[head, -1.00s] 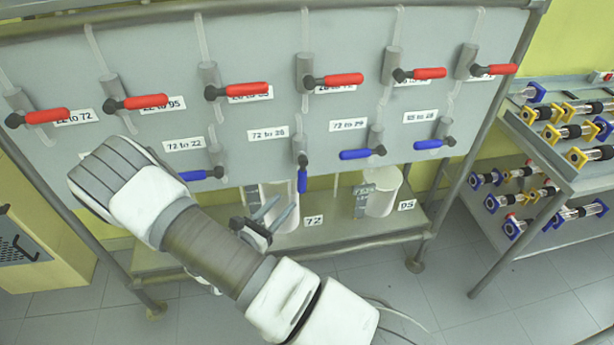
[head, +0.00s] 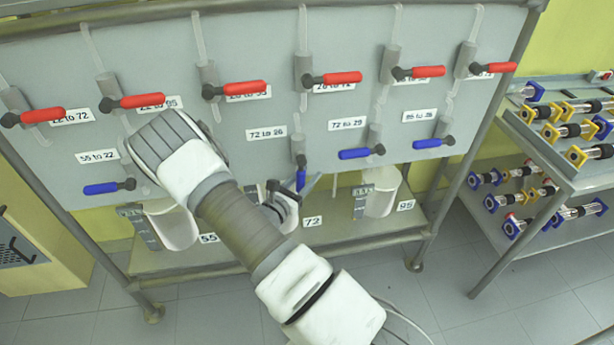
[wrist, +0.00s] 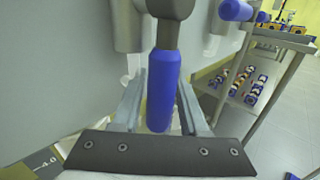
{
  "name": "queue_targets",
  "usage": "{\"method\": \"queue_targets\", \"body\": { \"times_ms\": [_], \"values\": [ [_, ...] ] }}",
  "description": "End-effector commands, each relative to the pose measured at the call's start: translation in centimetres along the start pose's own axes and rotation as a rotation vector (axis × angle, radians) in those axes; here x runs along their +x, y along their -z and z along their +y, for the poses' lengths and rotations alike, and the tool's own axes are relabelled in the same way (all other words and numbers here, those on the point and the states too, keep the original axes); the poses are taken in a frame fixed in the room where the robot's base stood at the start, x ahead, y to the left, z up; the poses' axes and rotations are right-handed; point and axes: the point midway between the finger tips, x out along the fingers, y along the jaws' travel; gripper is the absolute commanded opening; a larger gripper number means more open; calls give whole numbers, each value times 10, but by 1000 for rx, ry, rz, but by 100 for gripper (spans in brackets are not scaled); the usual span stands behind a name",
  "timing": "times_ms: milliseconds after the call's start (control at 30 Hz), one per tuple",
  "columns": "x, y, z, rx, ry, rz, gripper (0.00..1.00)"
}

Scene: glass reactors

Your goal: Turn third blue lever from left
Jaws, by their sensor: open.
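The third blue lever from the left (head: 301,178) hangs straight down from its dark pivot on the grey panel, below the label "72 to 26". In the wrist view this blue lever (wrist: 162,90) stands between the two fingers of my gripper (wrist: 161,100), with its dark pivot beyond them. My gripper (head: 298,192) is open, with one finger on each side of the lever. A narrow gap shows at each side, and I cannot tell whether either finger touches it. The second blue lever is hidden behind my arm in the head view.
Other blue levers, the first (head: 103,188), fourth (head: 360,153) and fifth (head: 433,142), lie roughly sideways. Red levers (head: 243,88) line the row above. Beakers (head: 380,200) stand on the shelf below. A rack of blue and yellow parts (head: 560,140) stands at right.

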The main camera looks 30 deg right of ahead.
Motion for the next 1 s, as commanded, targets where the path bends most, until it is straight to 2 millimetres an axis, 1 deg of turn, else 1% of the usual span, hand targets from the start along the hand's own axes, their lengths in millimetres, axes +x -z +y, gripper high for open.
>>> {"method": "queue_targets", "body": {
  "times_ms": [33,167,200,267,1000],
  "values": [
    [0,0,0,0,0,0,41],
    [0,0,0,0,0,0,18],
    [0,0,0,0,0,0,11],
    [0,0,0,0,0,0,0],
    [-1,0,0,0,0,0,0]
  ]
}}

—————

WHAT TO WORK ON —
Each line containing "name" counts once; state the total number of such lines and nothing else.

RIGHT ANSWER —
2